- The more flexible sustainability-linked bonds are a financing tool for companies that still want to take positive steps towards sustainability
- The goals of SLBs can be more general and overarching rather than the bond’s proceeds being tied to the financing of specific projects that create a positive environmental impact
- "Issuing an SLB gives companies the opportunity to look beyond the pure environmental theme at the bigger sustainability picture"
Despite the huge popularity of green bonds, NN Investment Partners believes that their specific environmental focus and use-of-proceeds structure mean they might not be the best option for every issuer as some have insufficient environmental projects to issue a green bond. In its view, there is also a role for other types of sustainable bonds, like the more flexible sustainability-linked bonds (SLBs), as a financing tool for companies that still want to take positive steps towards sustainability.
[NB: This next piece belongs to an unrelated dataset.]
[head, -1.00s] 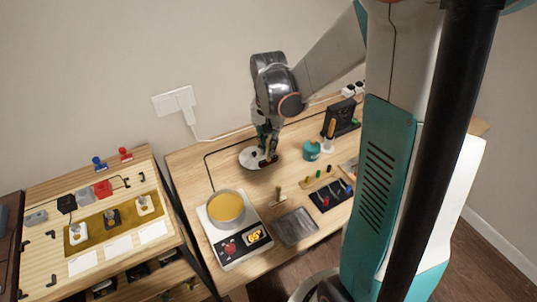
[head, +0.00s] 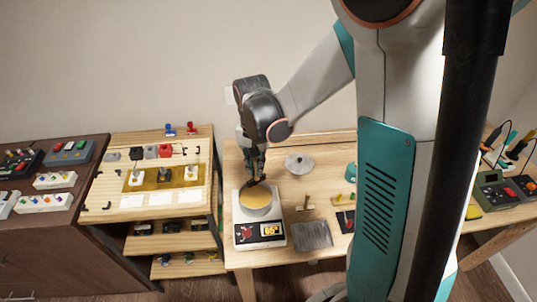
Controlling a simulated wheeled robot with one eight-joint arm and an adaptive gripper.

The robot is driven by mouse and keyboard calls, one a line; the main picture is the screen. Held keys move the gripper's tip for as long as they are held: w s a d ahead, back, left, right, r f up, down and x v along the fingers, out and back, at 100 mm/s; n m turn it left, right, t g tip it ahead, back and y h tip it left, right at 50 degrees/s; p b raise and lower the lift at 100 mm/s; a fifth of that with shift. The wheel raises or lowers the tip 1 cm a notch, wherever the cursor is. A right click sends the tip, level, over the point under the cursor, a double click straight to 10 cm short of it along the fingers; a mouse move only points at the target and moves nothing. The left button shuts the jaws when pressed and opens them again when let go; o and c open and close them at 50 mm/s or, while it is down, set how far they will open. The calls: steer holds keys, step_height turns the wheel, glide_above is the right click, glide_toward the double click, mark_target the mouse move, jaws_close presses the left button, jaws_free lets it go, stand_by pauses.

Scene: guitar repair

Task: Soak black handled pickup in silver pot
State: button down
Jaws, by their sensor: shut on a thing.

Analysis by the asset manager indicates that sustainability-linked bonds do not command the equivalent of a green premium (greenium) which is the case for some green bonds. "This shows that there is more scepticism in the market as to the how sustainable SLBs really are", they say.
These bonds have key performance indicators (KPIs) set by the issuers that are aligned with their sustainability strategies. NN IP points out that their goals can be more general and overarching rather than the bond’s proceeds being tied to the financing of specific projects that create a positive environmental impact, which is the case for green bonds. The market for SLBs has grown rapidly from 5 billion dollars in 2019 to over 19 billion in the first half of 2021.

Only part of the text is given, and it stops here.